The storied dealer Joan B. Mirviss represents many of the artists in “Radical Clay: Contemporary Women Artists from Japan,” currently at the Art Institute of Chicago. Commissioning pieces for the Winter Show from as many as she could, she built a booth that feels as varied, in texture and color, as any 10 others. A red, trompe-l’oeil wrapping cloth by the young artist Yu Tanaka sits across from a piece by Eiko Kishi whose knobbly, blue and white finish and abstract triangular planes evoke a Star Wars spaceship. Patterned black and white vases by Junko Kitamura are equally labor-intensive. They seem painted with a stencil, but look closer: Every tiny triangle is a separate, handmade incision.

Standing out from the glittering wealth of silver at Spencer Marks is a yachting trophy in the shape of a crashing wave, likely made by Gorham for the 1893 Columbian Exposition (though apparently not finished in time). With the intricately hammered texture of a giant ridged potato chip, the cup must surely have cost more man hours than any yachting victory it could have ever been awarded to. Over at Shrubsole, I couldn’t look away from the contemporaneous Chinoiserie “epergne,” a botanically themed silver serving dish whose nine separate floating bowls are surmounted by a pagoda roof topped with a pineapple.

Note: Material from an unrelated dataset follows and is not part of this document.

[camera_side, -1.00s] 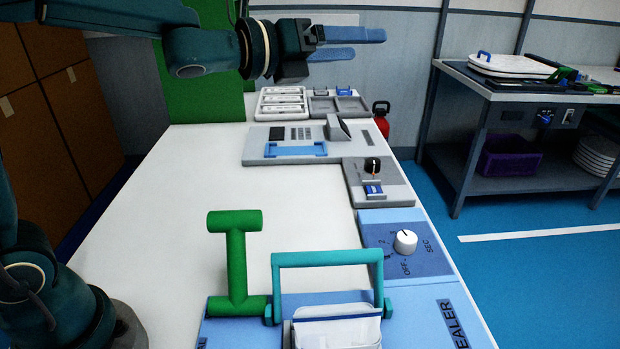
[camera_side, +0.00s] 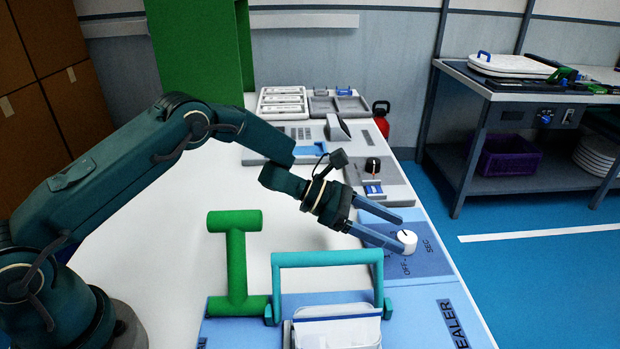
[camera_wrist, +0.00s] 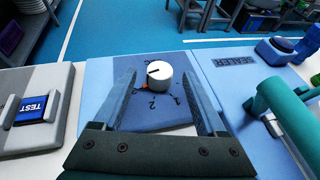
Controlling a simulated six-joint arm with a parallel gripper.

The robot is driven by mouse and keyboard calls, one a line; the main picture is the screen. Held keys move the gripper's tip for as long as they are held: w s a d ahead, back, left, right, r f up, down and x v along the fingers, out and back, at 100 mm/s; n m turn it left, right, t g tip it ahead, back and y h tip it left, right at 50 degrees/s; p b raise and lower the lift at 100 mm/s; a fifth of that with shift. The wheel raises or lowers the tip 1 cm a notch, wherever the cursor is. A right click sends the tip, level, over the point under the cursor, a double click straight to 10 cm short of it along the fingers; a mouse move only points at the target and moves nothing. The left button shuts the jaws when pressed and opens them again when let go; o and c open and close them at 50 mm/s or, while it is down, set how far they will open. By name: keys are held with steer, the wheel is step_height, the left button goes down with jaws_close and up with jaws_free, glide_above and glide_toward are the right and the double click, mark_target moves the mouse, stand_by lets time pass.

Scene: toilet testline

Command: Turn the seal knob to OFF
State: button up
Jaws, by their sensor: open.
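The seal knob (camera_side: 407,240) is a white round dial on a blue panel (camera_side: 432,262) with OFF and SEC markings. In the wrist view the knob (camera_wrist: 159,75) shows a dark pointer line on its top, and numbers 1 and 2 are printed near it. My gripper (camera_side: 403,232) is open, with its two blue fingers reaching toward the knob. In the wrist view the fingers (camera_wrist: 164,98) stand one on each side, with the knob between and slightly beyond their tips. I cannot tell whether either finger touches it.
The sealer's teal handle (camera_side: 328,259) and green T-shaped post (camera_side: 237,258) stand near my arm. A grey panel with a black knob (camera_side: 373,165) and blue TEST switch (camera_wrist: 31,108) lies beside the seal panel. The white table (camera_side: 175,240) is clear at left.

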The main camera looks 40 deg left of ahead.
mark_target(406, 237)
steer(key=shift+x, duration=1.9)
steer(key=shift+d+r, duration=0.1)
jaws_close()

Last year the Japanese street photographer Daido Moriyama found a series of 35-millimeter “half-frame” negatives he had shot in New York in 1971 and reprinted them at large scale. Each of the large, bronze-toned, black and white prints that resulted is a double image, showing some humble but iconic Gotham sights — steam enveloping a fire hydrant, a black cat in an anonymous hallway — at two successive moments. It’s an ingenious way to capture the cinematic romance of a gritty but world-renowned setting that is always changing but never goes anywhere.

The Winter Show

Thursday through Jan. 28, Park Avenue Armory, Park Avenue at 67th Street, Manhattan, thewintershow.org.